Task description: Only one span of the listing below is wanted: the lines from the one with "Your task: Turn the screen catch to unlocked" through the one with "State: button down", reproduced exactly, both ends kept.

Given material:

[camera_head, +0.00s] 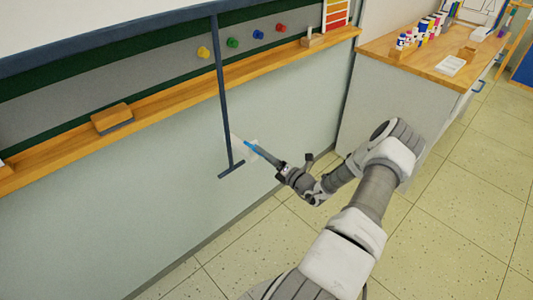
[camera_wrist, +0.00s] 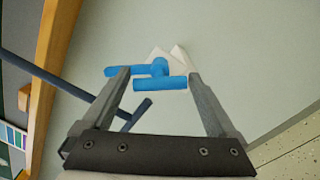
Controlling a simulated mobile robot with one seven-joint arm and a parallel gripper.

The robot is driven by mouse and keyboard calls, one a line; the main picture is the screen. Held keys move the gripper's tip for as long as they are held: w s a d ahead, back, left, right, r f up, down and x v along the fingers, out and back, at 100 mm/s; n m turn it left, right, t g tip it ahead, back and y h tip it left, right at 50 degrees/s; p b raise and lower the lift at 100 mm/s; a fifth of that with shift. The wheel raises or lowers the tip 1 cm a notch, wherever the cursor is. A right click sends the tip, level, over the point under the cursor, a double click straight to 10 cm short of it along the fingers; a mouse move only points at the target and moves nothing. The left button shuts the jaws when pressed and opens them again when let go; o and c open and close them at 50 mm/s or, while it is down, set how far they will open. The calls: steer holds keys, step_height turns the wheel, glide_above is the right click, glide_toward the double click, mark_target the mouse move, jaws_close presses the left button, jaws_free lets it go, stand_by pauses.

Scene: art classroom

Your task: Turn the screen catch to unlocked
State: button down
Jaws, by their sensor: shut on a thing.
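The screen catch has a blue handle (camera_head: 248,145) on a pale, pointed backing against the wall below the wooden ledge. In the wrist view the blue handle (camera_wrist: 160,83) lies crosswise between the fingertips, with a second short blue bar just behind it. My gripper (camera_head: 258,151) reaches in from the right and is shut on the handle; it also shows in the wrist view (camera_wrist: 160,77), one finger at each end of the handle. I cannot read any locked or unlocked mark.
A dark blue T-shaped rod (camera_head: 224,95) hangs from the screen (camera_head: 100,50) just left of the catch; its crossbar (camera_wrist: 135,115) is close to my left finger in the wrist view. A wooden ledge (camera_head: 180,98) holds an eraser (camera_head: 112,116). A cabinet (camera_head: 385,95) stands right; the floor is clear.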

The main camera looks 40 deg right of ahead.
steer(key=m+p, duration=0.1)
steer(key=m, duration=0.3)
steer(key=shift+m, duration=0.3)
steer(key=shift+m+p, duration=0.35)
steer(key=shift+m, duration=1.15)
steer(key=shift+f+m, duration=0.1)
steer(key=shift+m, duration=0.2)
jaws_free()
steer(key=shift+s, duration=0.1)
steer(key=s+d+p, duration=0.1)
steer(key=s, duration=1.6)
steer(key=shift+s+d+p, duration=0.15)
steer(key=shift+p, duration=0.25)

Reply:
Your task: Turn the screen catch to unlocked
State: button down

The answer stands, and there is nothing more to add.